First, the famous Cepelinai potato and meat dumplings – known as zeppelins because of their shape. They are served with a choice of creamy sauces and toppings of fried onion, bacon or mushroom. Food for cold days which didn’t quite match our August shorts and t-shirts, but we had to give them a try in a traditional ex-soviet style canteen. You can try these and other Lithuanian treats in the cafe and shop at Lituanica (29-31 High St, Walthamstow, E17 7AD).
For something completely different we set off in search of modern Lithuanian cooking. More by luck than planning, we booked a 7pm table at Dublis Restoranas in the Old Town (Traku gatve 14, Vilnius). As we entered the swish, modern but empty brasserie I began to think of bolting, but then the staff ushered us through a large wooden door and it was like entering a different, secret, hidden world. Every seat was taken and the theatrical presentation of the set dinner menu was about to begin, how we ever got a table at the right time I’ll never know.
Without too much prior knowledge we had managed to book in for the 50 Euro, Chef’s Tasting Menu. The service was excellent, efficient but not stuffy – more tattoos and hipster beards than silver service. We hadn’t really grasped that the whole ‘named chef’ thing was going on, so we were happily guided through a few courses before we realised each course was being personally explained to us by Deivydas Praspaliauskas a young, famous Lithuanian chef. Dublis offers exciting, innovative Nordic cooking without the Noma price-tag.
In total we counted about 10 dishes including a welcome fizz drink, appetizers served in a pine cone, miniature licorice loaves, 2 soups, 3 fish dishes including oyster tartare, 2 meat mains and 2 desserts! Each dish was a creative new experience of flavours, techniques, textures and ingredients. As a special night out this was an amazing Michelin standard foodie experience that in London would be at least double the cost. We spent only 135 Eur0 and would return to Vilnius just to eat like this again.

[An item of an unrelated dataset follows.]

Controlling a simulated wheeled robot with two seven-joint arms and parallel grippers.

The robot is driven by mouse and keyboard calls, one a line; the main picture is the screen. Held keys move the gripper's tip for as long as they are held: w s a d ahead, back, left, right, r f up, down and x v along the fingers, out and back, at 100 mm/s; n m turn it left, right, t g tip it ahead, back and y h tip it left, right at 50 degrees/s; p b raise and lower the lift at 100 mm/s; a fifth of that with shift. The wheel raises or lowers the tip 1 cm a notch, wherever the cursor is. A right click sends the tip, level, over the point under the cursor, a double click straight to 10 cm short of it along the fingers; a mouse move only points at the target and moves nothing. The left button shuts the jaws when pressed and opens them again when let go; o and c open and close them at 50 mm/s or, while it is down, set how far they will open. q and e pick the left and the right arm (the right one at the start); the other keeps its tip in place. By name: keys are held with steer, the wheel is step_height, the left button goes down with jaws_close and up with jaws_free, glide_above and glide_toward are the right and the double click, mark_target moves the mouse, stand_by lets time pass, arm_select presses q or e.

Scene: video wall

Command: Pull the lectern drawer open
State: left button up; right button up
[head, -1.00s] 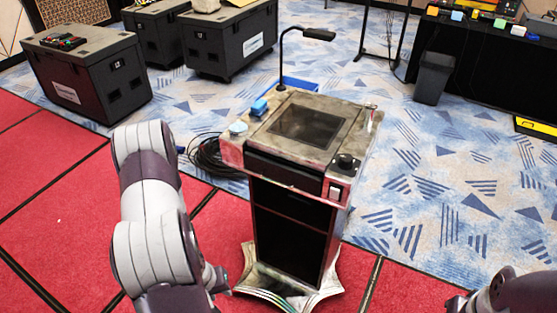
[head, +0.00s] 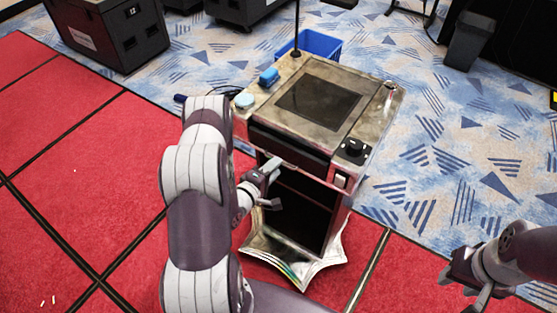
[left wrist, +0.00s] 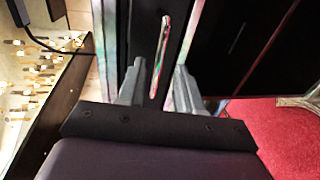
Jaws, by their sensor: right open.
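The lectern (head: 322,105) stands in front of me with a worn tan top. Its dark drawer front (head: 285,146) is just under the top, on the side facing me. My left gripper (head: 279,184) is open at this front side, close below the drawer front. In the left wrist view, the left gripper's two fingers (left wrist: 160,72) are apart, and a thin, shiny handle-like bar (left wrist: 163,45) on a dark panel lies between and beyond them. I cannot tell whether they touch it. My right gripper (head: 466,287) is open and empty at the lower right, away from the lectern.
Dark cases (head: 110,32) are at the back left.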

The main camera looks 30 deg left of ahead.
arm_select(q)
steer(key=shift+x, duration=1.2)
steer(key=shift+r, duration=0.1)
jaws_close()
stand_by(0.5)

Or other recommended Vilnius places:
Jurgis ir Drakonas: Pylimo gatve 22D, Vilnius
On the edges of the Old Town this branch of the popular Lithuanian pizza chain is great for fresh pizza, pasta and salads. Excellent priced lunch menus and fantastically friendly, enthusiastic multi-lingual staff.
Kitchen: Didzhioji gatve 11, Vilnius
We booked on the basis of reviews for a mid week lunch. Walking in and seeing the smart, Skandi decor and design of the restaurant we were surprised by how cheap the ‘Business Lunch’was. Two courses – soup and tart, or salad, or beef stew or veggie pie was between 4 and 6.50 Euro. So with water, homemade bread and coffee included, with a few extra drinks we managed to run up a bill of only 20 Euro. It was such good value that went back for dinner on our last evening in Vilnius. Mackerel pate, bread, baked Camembert, rib eye steak, stuffed chicken breast, beer, coke, coffees – still only 37 Euro.
Zatar: Vokiechiu g. 9, Vilnius
Quick, cheap, healthy lunch in the old town. A nicely presented plate of 5 fresh and tasty falafel, hummus, 3 salads, sauce and pita bread for about 4 Euro. We added crispy carrots expecting some kind of fried carrot chips, but were happily surprised with the mini carrots to dip in the hummus! With drinks – lunch for 2 for 15 Euros.
And finally cakes…
Sugamour: Vokiechiu gatve 11, Vilnius
For anyone with a sweet tooth this is heaven. A ‘ladies that lunch’ kind of place with a vast array of cakes, macaroons, etc and a whole menu of teas.